Judge Brendan Babish found this documentary haunting.
"How could someone as inconsequential as Lee Harvey Oswald have killed someone as consequential as John F. Kennedy?"
Robert Stone's documentary, Oswald's Ghost, is a meditation on the assassination of President John F. Kennedy, his alleged assassin Lee Harvey Oswald, the competing theories behind the assassination, and the nation's collective response to the assassination. As you might imagine, this is a tall order for a film that is less than 90 minutes long. Indeed, as the movie points out, there have been thousands of books written on Kennedy's assassination, and there's probably enough material on the subject so that this film could be expanded into a six, ten, or even twenty-part series without seeming too bloated. As such, much of the substance of Oswald's Ghost is underdeveloped; still, there is much here of interest, especially for those who were neither alive at the time of Kennedy's death, nor overly familiar with its fallout.
First and foremost, be aware that Stone does not so much advocate for a certain position as merely survey the landscape surrounding Kennedy's death. I have seen reviews that claim Oswald's Ghost aims to refute conspiracy theories, but I don't see that. Certainly, the film does cast aspersions on certain theories and their proponents—particularly Jim Garrison, the protagonist of Oliver Stone's movie, JFK. However, Robert Stone allows room for suspicion of the government's account of the assassination, and gives comparable time to intelligent individuals who present hard-to-refute evidence that Oswald did not act alone. For some viewers I am sure the film's lack of a clear objective will be frustrating. It is much easier to engage with a documentary that simply provides evidence for one side of a contentious issue. Though I am not happy to have this niggling doubt over who killed JFK, it is to Stone's credit that he gives both sides a fair hearing.

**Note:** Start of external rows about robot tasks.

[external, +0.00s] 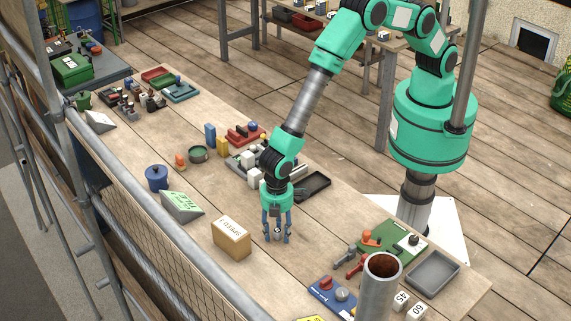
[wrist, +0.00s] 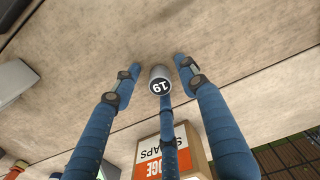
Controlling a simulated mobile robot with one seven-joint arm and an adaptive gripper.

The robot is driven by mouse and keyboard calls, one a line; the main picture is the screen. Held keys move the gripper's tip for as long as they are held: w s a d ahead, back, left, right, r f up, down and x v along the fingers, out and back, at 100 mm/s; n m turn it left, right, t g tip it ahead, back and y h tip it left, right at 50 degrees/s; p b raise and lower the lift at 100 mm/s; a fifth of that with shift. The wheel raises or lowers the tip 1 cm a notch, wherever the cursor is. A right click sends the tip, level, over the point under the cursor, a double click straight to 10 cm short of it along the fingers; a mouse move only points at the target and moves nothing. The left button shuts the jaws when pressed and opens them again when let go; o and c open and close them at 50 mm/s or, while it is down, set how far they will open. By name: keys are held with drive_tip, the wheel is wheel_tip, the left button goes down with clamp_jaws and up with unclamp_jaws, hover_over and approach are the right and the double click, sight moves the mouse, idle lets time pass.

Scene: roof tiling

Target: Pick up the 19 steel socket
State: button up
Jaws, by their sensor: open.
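The steel socket marked 19 (wrist: 160,78) stands on the wooden plank bench, a small grey cylinder with a dark numbered top. It also shows small in the external view (external: 278,234), between the fingers. My gripper (wrist: 155,72) is open around the socket, with blue fingers on its left and right and a gap on both sides. In the external view my gripper (external: 277,238) points down at the bench, its fingertips low near the surface. A third blue part crosses below the socket in the wrist view and hides a little of its near side.
A cardboard box (external: 231,239) stands close to the left of my gripper. An empty black tray (external: 312,186) lies behind to the right. A green board with tools (external: 392,243) and a grey tray (external: 433,272) are further right. Bare planks surround the socket.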

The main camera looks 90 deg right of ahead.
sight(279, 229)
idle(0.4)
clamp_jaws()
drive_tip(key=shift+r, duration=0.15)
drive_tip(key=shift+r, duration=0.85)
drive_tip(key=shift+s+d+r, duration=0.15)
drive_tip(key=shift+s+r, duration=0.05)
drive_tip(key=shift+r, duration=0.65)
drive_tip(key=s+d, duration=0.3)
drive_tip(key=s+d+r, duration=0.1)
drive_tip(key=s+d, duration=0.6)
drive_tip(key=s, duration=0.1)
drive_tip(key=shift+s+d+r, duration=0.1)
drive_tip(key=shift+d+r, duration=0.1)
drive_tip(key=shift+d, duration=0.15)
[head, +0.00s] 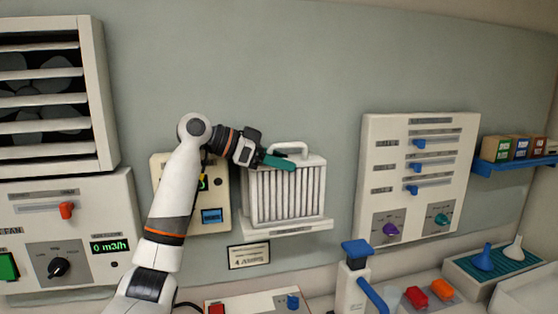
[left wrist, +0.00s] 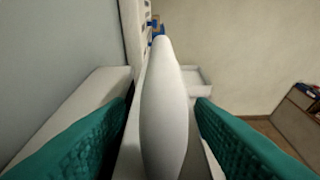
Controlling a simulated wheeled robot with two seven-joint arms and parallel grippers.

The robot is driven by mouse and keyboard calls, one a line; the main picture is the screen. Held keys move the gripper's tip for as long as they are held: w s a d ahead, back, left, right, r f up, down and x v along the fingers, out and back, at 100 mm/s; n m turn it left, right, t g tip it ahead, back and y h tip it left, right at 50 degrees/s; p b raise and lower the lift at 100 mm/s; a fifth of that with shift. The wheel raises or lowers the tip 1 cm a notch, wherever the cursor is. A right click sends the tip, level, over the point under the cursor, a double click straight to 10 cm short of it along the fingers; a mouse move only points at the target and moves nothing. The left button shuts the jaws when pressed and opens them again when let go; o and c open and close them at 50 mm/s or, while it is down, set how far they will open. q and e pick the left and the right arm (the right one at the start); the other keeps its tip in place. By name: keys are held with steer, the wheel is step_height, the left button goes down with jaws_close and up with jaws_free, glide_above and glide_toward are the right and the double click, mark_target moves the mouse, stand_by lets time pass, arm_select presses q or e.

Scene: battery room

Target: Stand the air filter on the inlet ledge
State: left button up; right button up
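The air filter (head: 286,195), a white pleated box with a handle (head: 289,146) on top, stands upright on a white wall ledge (head: 288,230). I cannot tell from a label whether this is the inlet ledge. My left gripper (head: 279,162) reaches in from the left at the top of the filter, by the handle. In the left wrist view its green fingers (left wrist: 160,125) lie on either side of the white handle (left wrist: 164,105), with narrow gaps. The gripper is open around the handle. My right gripper is not in view.
A slatted fan housing (head: 102,95) and a control panel (head: 120,215) are at the left. A slider panel (head: 418,125) is right of the filter. A blue shelf (head: 512,165) holds small boxes. A blue-topped dispenser (head: 352,285) stands below. The wall above the filter is bare.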

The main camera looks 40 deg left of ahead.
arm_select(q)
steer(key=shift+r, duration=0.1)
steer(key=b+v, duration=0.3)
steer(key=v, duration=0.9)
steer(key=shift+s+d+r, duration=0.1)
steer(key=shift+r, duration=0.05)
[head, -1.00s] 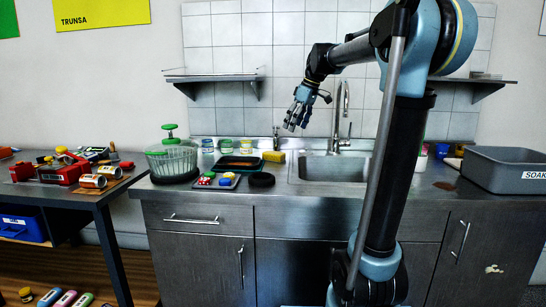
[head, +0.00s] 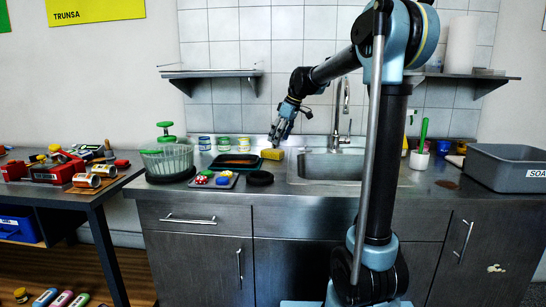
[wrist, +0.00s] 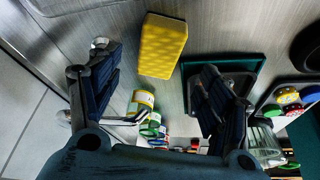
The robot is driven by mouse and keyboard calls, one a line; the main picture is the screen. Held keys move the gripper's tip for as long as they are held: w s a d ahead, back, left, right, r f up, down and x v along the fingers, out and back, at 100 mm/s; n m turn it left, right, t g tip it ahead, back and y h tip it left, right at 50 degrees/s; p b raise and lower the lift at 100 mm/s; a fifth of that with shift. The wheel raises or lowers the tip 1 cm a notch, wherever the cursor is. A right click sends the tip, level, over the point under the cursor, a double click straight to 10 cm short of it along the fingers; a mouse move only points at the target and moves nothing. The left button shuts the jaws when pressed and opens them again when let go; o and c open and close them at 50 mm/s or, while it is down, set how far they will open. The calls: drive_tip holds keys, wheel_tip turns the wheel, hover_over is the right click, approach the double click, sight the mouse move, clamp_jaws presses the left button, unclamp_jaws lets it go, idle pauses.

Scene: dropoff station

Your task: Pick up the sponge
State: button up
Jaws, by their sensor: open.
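The yellow sponge (head: 273,154) lies on the steel counter just left of the sink. It also shows in the wrist view (wrist: 162,46) as a textured yellow block lying on the steel, near the top centre. My gripper (head: 276,143) points down just above the sponge in the head view. In the wrist view, my gripper (wrist: 150,85) has its two dark fingers spread wide, with nothing between them. The sponge lies beyond the fingertips and roughly between their lines, apart from both.
The sink (head: 325,166) with its faucet (head: 337,130) is right of the sponge. A dark tray (head: 235,161), several jars (head: 223,144), a black round item (head: 260,178) and a salad spinner (head: 167,158) stand to the left. A grey bin (head: 508,168) is at far right.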

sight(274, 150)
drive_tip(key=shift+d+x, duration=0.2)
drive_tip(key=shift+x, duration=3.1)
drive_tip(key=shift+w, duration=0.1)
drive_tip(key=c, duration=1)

Another of the immediate strengths of the film is its use of archival footage. Among the highlights are a couple extended clips of Oswald in custody in Dallas, talking to the press, pleading his innocence and ignorance of the charges. As one who has seen countless still images of Oswald, especially that unflattering shot taken moments after getting shot in the gut, it was fascinating to see him, however briefly, speaking, interacting with the press, and actually, as far as I could tell, acting as an innocent man would. Indeed, Norman Mailer—who is just one of several impressive talking heads featured in the film—remarked, Oswald was an intelligent and eloquent man, especially considering his lack of formal education. This comment probably wouldn't have resonated without the accompanying clips of Oswald. In tandem, my impression of the supposed assassin has indelibly altered.
In addition to Mailer, Dan Rather and Anthony Lane provide enlightening commentary on the assassination. Rather—who is also seen in intriguing CBS News footage shortly after Kennedy's death—provides a learned overview of the case, as well as a credibility commensurate with being one of the last old-fashioned investigative journalists. Lane is one of the most prominent proponents of the theory that Oswald did not act alone. In addition to his well-reasoned arguments, he also presents himself very well; his findings should not be dismissed lightly. But then, there are still several others on both sides of the debate who appear in the film, and nearly all of them make cogent points supporting their thesis.
So ultimately I feel better informed after watching Oswald's Ghost. That certainly is a good thing. However, I am now more conflicted than ever on what really happened in Dallas on November 22, 1963, and how much of the resulting cultural shift was due to those events. While part of me is unhappy with being left with so many unanswered questions, I am grateful for having my curiosity piqued.
As usual, PBS has provided a quality documentary with quality sound and picture performance. However, as is not so often the case, PBS had loaded this DVD with substantive features. The first is "A Visit to Dealey Plaza," in which ardent supporters of the theory that Oswald did not act alone speak-talk their way through what they consider the most damning evidence. There is also "The Zapruder Film and Beyond," a 22-minute piece full of the same talking heads from the film discussing the film of the Kennedy assassination. Lastly, there is an interview with Robert Stone, in which he discusses his impetus in making the film and how he was able to unearth previously unseen footage for the documentary.